Shultz hopes there will continue to be a focus on education by providing more classes taught by both male and female Jewish educators. They are currently vetting new rabbis and their families to become part of the Tel Aviv international community, with the requirement that they would have to live in Tel Aviv. “Not just dropping a ‘Torah bomb’ on the community and running back,” he quipped. They have received more than 100 applicants.
The community’s demographic is also continuing to change as more members meet and marry. 126 Ben-Yehuda, is now actively trying to fund-raise to build a kids’ room.
Lev Israel
The French community in Tel Aviv has experienced a tremendous surge in aliya in the past several years, creating a great need for religious services for the community.
For this reason, Lev Israel came to the city in late 2013 to cater specifically to the needs of French olim. It is the Israeli branch of a Jewish outreach organization in France headed by French Rabbi Elie Lemmel. The first location was in Neveh Tzedek, but in just a few years it has already opened two additional sites.
Eitan Galam, director of the Rabin Square location, said the young, single French population in Tel Aviv has steadily grown in the past decade. Galam made aliya from Paris by way of New York about eight years ago, with his wife, Joy, who also works with Lev Israel. Though at first they mainly hosted Shabbat meals with the city’s young professionals, the needs of their congregants have changed.
Galam said over the past two years especially, more and more French families with children have moved to Tel Aviv. This has put a focus on creating education needs.

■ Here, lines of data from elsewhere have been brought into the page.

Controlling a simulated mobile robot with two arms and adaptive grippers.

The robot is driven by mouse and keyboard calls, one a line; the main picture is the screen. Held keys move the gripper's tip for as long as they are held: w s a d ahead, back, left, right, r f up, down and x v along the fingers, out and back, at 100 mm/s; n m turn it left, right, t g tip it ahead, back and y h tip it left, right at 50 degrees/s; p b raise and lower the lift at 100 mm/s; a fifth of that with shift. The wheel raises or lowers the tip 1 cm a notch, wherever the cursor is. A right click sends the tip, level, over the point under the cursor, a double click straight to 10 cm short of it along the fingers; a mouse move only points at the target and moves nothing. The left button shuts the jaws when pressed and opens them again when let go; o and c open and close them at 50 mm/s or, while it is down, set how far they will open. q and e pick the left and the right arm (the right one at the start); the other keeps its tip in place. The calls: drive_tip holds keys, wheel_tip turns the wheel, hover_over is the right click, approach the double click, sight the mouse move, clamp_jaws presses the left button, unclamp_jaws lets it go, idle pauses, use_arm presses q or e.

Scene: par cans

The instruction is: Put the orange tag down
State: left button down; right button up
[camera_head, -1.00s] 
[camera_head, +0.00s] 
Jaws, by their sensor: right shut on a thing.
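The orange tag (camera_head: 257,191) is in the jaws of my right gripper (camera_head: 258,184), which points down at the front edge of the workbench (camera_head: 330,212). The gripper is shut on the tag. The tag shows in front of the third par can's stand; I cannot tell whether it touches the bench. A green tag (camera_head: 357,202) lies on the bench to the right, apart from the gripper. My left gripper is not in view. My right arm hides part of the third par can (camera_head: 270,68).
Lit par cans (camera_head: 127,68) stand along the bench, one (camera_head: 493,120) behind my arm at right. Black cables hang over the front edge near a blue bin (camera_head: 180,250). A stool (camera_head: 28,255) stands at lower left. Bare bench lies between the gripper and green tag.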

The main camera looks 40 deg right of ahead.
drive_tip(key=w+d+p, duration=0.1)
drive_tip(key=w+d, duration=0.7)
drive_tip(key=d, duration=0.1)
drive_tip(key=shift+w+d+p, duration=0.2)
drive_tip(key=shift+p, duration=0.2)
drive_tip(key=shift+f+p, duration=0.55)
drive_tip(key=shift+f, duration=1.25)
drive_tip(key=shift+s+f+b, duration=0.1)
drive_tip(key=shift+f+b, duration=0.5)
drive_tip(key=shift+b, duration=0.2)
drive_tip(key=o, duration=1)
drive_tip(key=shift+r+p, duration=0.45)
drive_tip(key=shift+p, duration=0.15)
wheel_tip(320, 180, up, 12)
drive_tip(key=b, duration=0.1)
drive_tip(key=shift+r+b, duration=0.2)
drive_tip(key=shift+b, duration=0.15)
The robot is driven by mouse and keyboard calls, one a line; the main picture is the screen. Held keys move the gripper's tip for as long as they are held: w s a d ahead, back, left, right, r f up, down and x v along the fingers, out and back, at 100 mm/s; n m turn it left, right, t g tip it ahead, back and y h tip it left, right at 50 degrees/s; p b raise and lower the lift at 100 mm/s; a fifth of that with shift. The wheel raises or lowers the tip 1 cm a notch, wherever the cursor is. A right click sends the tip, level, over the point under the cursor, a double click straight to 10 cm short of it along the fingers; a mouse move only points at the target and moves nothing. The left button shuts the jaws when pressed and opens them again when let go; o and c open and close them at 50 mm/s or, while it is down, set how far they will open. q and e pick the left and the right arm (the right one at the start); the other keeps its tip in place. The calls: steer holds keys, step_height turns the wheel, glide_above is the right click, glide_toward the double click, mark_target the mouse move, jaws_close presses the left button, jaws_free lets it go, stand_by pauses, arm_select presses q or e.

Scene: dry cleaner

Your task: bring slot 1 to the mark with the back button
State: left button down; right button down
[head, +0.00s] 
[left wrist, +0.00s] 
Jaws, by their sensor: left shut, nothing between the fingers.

A kindergarten was opened at Lev’s Yona Hanavi Street location, which was previously an abandoned building filled with homeless squatters. The Rabin Square branch is now home to a beit midrash for learning Torah. On top of that, activities in the city include regular Torah classes, prayer services, yoga classes, a women’s theater group, children’s choir and even parenting classes.
He estimated the community currently consists of about 1,000 people, 95% of whom are French and come from all levels of religious observance. Galam said the organization aims to impart Jewish values in an open, respectful way that will make French olim feel at home.

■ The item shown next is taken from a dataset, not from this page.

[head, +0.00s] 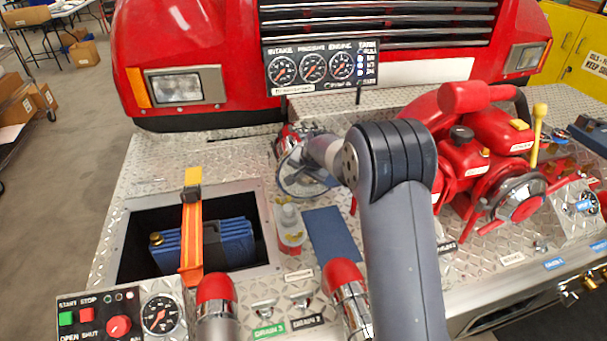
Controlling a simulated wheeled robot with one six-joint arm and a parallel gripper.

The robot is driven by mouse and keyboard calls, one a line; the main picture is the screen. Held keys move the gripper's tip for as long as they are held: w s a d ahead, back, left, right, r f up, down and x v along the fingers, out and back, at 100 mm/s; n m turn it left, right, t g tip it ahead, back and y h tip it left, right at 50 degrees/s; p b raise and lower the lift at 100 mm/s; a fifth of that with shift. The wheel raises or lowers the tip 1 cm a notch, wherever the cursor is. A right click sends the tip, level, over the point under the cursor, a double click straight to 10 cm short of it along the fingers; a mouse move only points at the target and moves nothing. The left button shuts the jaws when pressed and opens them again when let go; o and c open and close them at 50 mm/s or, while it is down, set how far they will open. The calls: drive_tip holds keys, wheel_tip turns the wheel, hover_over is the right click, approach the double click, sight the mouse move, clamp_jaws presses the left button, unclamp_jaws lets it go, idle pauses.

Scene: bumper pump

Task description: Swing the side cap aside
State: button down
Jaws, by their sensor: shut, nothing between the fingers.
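My arm reaches up from the bottom and bends left, and its end, my gripper (297,166), is over the deck in front of the gauge panel. The fingers are small and partly hidden, and they look shut and empty. A round grey ring-like part (305,187) is right beside the gripper, and a red and metal fitting (290,134) stands just behind it. Either may belong to the side cap, but I cannot tell which. I cannot tell whether the gripper touches them.
A red pump (480,150) with a yellow lever stands to the right. An open bin (140,225) with blue hose and an orange strap is left. Two red-capped outlets (216,288) are in front. The gauge panel (320,68) is behind.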

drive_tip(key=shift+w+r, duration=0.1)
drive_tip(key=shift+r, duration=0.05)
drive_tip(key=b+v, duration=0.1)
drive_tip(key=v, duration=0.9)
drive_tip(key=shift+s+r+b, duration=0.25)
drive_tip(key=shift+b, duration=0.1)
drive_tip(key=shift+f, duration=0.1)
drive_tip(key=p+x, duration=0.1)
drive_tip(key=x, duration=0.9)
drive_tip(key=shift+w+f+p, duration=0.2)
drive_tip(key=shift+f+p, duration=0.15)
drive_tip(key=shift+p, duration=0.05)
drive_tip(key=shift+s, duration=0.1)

“We try to organize anything [that can] bring the community together and [allow people to] make friends,” he said. “Even though they are in the heart of Tel Aviv, people are looking to have meaning to their life, have stability and build families.”
Galam also spoke about efforts to protect defunct synagogues in the city from being sold to real-estate developers, especially due to the high price of land.
“Clearly, we are opening more synagogues, but it’s a fight,” he said. In one case, that he described, the fight was lost when a former synagogue on Nordau Street was turned into a gym. He described the absurdity that synagogues are forced to rent out business space for their activities while businesses buy out old synagogues.
Chabad on the Coast
The most recent addition to the Tel Aviv religious scene has been Chabad on the Coast, the only Tel Aviv branch of the hassidic group dedicated to the English-speaking community.
It is run by Rabbi Eli and Sara Naiditch, who arrived in Tel Aviv with their young family from Safed, just weeks before Rosh Hashana 2015.
Though Chabad is an Orthodox organization, they surmise that much of the community is not. They credit an open, comfortable atmosphere as being one of the things drawing in a wide variety of Jews.
The Naiditches were inspired to move to Tel Aviv after years of running programs at Ascent of Safed.
“We’d met a lot of people who would come from Tel Aviv to Safed, saying they were there to have a spiritual Shabbat experience,” said Eli.
“We kept meeting a lot of English speakers who said they were looking for an English-speaking Chabad House... We came to create a Chabad House that has that international feel, where you’d feel comfortable walking into.”
Prayer services are based out of a small synagogue at the corner of Bar Kokhba and Bograshov streets, founded about 80 years ago. It had been closed for most of the past 15 years after the number of congregants dwindled. Right before their first Rosh Hashana last year, however, Eli happened to meet the synagogue’s former gabbai, 92-yearold Pesach Steiner, who agreed to let them use the synagogue. The Naiditches and a group of volunteers arrived to do a massive clean-up.
Eli recalls that though they were hardly able to get a minyan for Rosh Hashana 5776, they already had about 150 people at their Succot festivities weeks later.
“We went from a very small group of people to where our shul was packed for [2016’s Rosh Hashana] services,” Eli said. “Literally a full shul.”
Now beginning their second year, the Naiditches estimate they have a combined network of hundreds who regularly attend classes, prayer services and festive holiday meals and parties.
They frequently host Shabbat meals at their home, as well as Torah classes. Sara is a teacher for brides-to-be and hosts a monthly women’s event to celebrate Rosh Hodesh, the new Jewish month. Over the summer, Eli taught a sixweek course called “How Happiness Thinks.”
They are also starting up a volunteer initiative for men and women to bake and donate halla together, as part of the global Shabbat Project on November 11.
“One of the most beautiful things is when we see someone’s birthday on Facebook and you see birthday wishes all from people they met together at our Shabbat meals or other events,” Sara said, speaking of the community that has come together. “They have a Jewish home here.”
In the coming year, they hope to find a larger and more permanent space of their own, since they have had to rent out spaces around the city to host events aside from prayer services – a challenge since their community is dependent on private donations.
What keeps them going, though, is “love for every single Jew,” according to Eli.
Sara said she is inspired to be part of the Tel Aviv community because of the idea that “every single Jew, wherever they are, is part of the Jewish people.” She said that the Jewish people are strongest when they are united. “I want to be a part of that.”